## BEGIN

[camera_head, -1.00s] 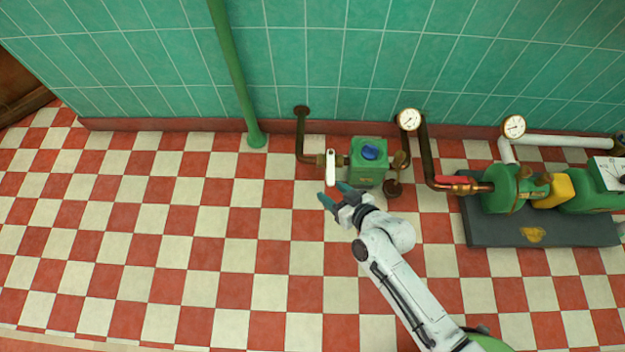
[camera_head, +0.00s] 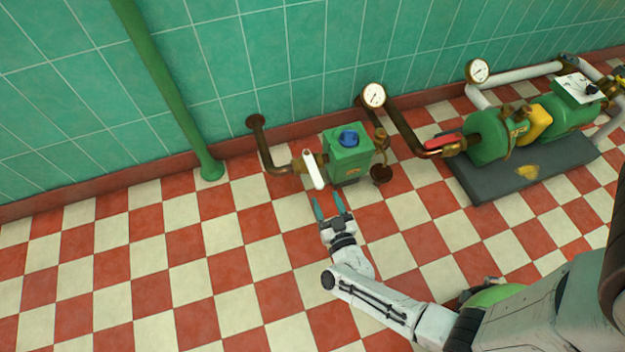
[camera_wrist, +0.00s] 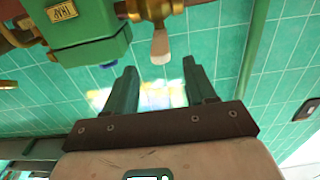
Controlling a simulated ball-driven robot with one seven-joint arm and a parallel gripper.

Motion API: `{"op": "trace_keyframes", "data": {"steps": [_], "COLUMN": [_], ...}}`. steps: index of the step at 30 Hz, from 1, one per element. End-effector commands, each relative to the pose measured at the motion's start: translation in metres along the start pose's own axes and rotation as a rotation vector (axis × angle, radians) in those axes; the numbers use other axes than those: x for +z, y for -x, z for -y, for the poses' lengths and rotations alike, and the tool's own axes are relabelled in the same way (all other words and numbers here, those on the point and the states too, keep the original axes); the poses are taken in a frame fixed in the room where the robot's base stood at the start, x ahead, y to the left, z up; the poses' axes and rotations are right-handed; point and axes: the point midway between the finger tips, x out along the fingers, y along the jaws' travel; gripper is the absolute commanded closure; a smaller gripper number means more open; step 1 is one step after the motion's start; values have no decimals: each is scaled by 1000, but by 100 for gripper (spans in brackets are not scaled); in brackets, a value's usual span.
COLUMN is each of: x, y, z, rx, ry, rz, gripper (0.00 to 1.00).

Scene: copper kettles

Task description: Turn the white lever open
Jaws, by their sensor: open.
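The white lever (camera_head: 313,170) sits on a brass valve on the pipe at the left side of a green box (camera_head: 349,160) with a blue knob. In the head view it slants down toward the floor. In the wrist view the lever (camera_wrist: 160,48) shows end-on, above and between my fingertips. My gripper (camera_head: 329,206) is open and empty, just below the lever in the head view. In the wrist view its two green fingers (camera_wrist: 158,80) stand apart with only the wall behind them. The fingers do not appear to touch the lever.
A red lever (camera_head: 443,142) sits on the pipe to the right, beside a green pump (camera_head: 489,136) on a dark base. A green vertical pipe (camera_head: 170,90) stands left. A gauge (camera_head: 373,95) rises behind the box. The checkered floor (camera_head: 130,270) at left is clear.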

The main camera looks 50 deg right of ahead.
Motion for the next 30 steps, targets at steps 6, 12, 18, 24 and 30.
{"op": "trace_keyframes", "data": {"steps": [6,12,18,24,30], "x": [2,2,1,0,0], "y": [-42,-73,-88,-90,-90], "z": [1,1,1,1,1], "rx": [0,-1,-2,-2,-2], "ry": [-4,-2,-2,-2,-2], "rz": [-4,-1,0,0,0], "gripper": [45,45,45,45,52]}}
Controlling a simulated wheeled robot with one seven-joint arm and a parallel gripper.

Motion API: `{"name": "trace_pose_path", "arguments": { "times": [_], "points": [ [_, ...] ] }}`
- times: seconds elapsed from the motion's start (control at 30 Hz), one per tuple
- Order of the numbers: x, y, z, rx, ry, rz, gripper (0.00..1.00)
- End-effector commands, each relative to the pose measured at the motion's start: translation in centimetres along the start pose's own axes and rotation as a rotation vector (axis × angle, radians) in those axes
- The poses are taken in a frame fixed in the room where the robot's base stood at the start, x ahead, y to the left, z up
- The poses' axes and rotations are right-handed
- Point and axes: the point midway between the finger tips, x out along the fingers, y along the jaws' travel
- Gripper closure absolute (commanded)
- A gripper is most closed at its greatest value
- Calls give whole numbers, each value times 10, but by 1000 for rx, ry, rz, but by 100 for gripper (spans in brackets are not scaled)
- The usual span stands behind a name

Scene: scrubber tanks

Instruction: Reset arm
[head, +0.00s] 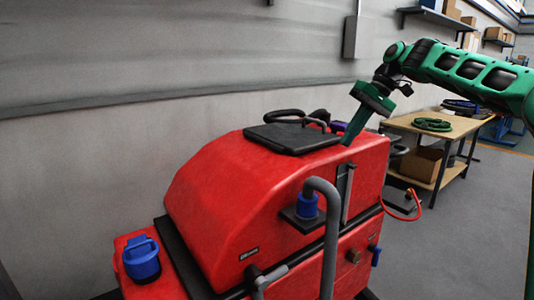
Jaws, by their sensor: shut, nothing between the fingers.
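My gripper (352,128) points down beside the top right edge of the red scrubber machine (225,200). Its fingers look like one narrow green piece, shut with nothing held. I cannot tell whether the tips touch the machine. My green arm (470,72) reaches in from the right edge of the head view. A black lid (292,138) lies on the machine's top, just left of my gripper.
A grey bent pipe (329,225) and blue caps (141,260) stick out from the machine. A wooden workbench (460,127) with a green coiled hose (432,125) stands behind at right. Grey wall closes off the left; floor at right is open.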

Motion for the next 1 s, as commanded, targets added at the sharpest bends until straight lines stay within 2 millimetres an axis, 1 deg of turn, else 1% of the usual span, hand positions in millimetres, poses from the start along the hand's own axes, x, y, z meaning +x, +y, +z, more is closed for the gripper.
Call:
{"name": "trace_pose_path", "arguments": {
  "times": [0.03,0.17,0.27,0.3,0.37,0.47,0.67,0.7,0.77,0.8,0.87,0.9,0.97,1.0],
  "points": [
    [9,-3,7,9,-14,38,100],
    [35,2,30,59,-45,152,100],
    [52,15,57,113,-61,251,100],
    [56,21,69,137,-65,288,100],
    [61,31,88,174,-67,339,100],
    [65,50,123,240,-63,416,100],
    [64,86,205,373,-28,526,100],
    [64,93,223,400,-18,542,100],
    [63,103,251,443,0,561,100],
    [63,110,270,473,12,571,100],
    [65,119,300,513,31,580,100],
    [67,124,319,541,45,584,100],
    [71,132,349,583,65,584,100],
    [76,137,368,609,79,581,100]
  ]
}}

## END

What you are asked to do
Include both the line containing "Scene: scrubber tanks" and the line containing "[head, +0.00s]" when you write out everything between them, exactly. Leave the pictures out.

Complete answer
Scene: scrubber tanks

Instruction: Reset arm
[head, +0.00s] 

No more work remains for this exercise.